Simultane Tercümanlar için Farklı Deneyimler

Bu yazı ile kendi deneyimlerim ve gözlemlerim sonucu beraber ortaya çıkmış stratejileri yeni işe başlayan simultane tercümanlara sunmaktayım. Bu stratejiler çevirmenler işe başlamadan önce, iş sırasında ve iş sonrasında faydalı olacaklardır.

Simultane tercüme, işe yeni başlayan bir tercüman için gerçekten zorlayıcı olabilen, ancak kurallar yakından öğrenilince eğlenceli bir oyuna dönüşen bir iştir. Uzun yıllar serbest simultane tercümanlık yapmış biri olarak, deneyimlerimi kendime saklasam hiçbir işe yaramayacağının farkındayım. Böyle bir sorumluluk duygusu ile kendi deneyimlerimi genç tercümanlara aktarmak niyetindeyim. Genç tercümanların dikkat etmeleri gereken önemli noktalar vardır.

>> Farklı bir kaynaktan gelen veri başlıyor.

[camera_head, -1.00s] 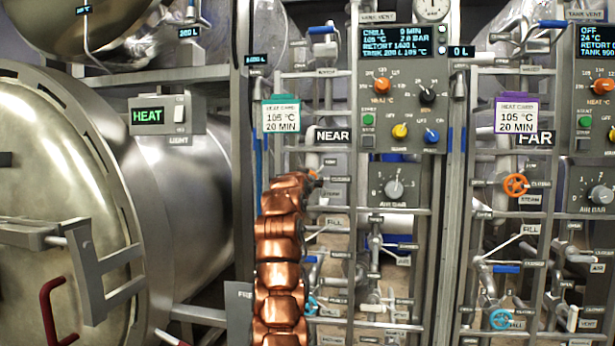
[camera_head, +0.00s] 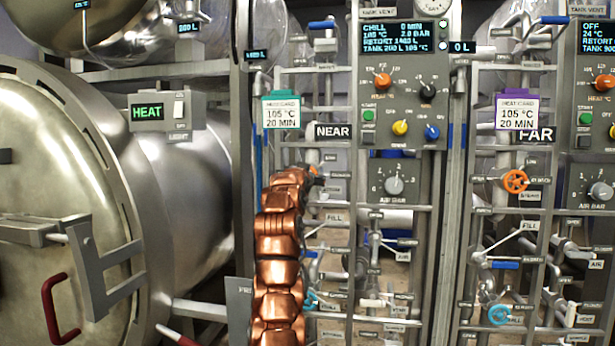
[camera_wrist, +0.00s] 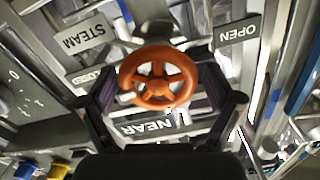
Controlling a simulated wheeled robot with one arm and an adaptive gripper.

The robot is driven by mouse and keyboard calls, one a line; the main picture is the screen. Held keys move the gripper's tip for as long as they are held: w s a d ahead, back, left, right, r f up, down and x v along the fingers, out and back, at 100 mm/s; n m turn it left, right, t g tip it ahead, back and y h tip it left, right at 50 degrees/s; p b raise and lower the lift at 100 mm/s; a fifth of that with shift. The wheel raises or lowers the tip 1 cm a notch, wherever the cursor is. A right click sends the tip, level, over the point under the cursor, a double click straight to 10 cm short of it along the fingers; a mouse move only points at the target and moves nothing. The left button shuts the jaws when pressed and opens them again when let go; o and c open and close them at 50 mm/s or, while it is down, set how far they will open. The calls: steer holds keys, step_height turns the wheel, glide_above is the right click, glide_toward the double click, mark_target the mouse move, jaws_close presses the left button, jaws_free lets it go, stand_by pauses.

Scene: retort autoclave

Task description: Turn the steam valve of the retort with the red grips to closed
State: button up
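The steam valve is an orange spoked handwheel (camera_wrist: 158,78) in the wrist view, with a STEAM plate at its upper left and an OPEN plate at its upper right. The picture there is upside down for the NEAR sign below it. My gripper (camera_wrist: 160,98) has its two dark fingers spread on either side of the wheel, close to the rim; firm contact does not show. In the head view only a small orange bit of this wheel (camera_head: 314,171) shows beside my copper arm, which hides the gripper. The retort with the red grip (camera_head: 56,309) stands at the left.
The NEAR control panel (camera_head: 400,75) is above right of my arm, reading CHILL and 2.0 BAR. The FAR rack at right has its own orange wheel (camera_head: 515,181). Pipes, lever handles and a blue wheel (camera_head: 310,300) crowd the rack around my arm.

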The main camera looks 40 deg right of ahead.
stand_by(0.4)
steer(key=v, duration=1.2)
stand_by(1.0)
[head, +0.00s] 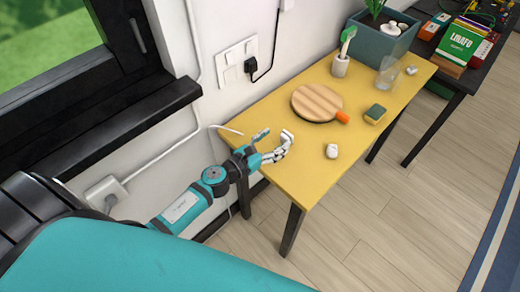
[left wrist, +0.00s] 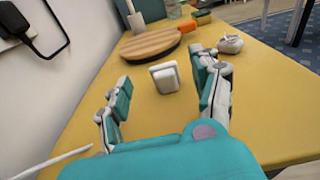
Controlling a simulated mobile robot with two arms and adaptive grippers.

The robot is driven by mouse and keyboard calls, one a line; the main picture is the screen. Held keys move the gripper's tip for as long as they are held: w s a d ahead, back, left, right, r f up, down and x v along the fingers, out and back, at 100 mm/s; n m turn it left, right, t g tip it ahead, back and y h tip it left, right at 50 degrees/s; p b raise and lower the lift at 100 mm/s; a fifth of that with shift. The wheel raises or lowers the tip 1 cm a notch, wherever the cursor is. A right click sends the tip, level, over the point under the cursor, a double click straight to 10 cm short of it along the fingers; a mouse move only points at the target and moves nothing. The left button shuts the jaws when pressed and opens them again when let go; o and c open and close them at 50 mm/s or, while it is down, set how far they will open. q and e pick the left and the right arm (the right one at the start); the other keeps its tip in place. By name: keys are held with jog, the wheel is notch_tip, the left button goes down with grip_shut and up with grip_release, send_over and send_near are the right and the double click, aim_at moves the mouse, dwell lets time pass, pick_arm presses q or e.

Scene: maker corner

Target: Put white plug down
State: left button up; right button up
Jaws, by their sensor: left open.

Simultane tercüman hem kaynak hem de hedef dildeki bilgisini kitaplar, internet, televizyon, radyo gibi kaynaklardan okuma yaparak veya konuşma dinleyerek geliştirmelidir ve tercüman, hem kaynak dili hem de hedef dili uygun, doğru ve doğal olarak kullanabilmek için, o dillerin konuşanlarını dinlemeli ve onlara, dilin günlük yaşamda nasıl kullanıldığı üzerine sorular sormalıdır.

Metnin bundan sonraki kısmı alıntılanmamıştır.